## RECORDED INFORMATION:
================

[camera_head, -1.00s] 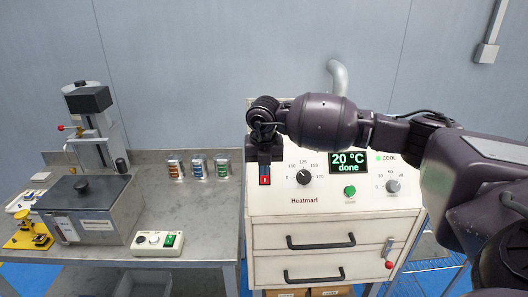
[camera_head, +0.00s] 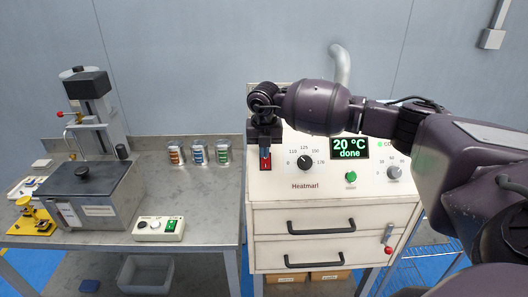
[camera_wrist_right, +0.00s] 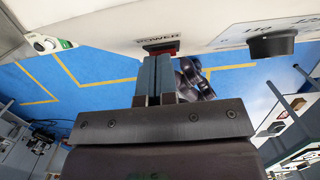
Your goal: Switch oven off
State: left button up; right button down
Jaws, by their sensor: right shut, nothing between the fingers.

================

## SET TASK:
Write out the whole listing again, exactly, with no pictures.

## THE SOLUTION:
[camera_head, -1.00s] 
[camera_head, +0.00s] 
[camera_wrist_right, +0.00s] 
Your goal: Switch oven off
State: left button up; right button down
Jaws, by their sensor: right shut, nothing between the fingers.

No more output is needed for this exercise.